◆ **Material supplied**
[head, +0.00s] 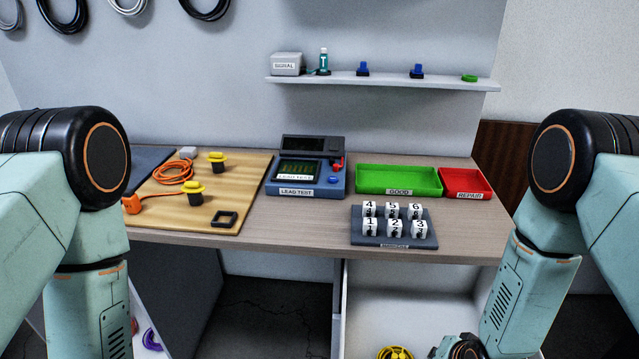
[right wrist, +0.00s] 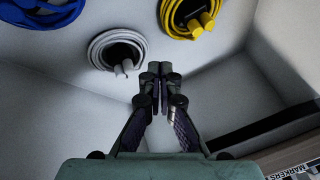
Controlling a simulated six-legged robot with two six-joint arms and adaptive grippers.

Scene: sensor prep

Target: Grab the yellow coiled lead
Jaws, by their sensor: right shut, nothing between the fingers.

* * *

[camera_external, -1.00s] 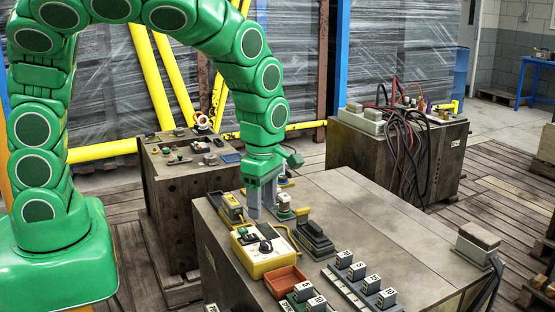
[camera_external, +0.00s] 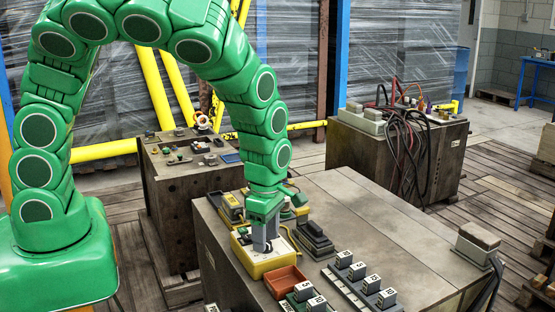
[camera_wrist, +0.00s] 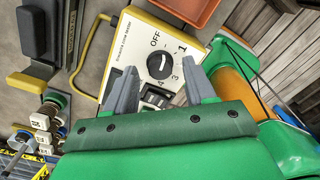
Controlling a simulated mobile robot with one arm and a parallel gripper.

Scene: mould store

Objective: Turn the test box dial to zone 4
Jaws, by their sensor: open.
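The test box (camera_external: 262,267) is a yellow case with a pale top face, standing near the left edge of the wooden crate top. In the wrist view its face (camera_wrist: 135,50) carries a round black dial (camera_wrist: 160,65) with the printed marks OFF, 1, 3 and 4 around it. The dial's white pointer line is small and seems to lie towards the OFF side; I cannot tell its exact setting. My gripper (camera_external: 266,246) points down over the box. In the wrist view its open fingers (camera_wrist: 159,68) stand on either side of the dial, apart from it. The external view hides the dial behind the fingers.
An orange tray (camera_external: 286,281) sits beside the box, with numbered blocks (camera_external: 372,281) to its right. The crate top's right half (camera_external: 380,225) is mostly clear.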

◆ **Given instruction**
From the listing above, pick out every line containing "Scene".

◆ **The solution**
Scene: sensor prep
Scene: mould store

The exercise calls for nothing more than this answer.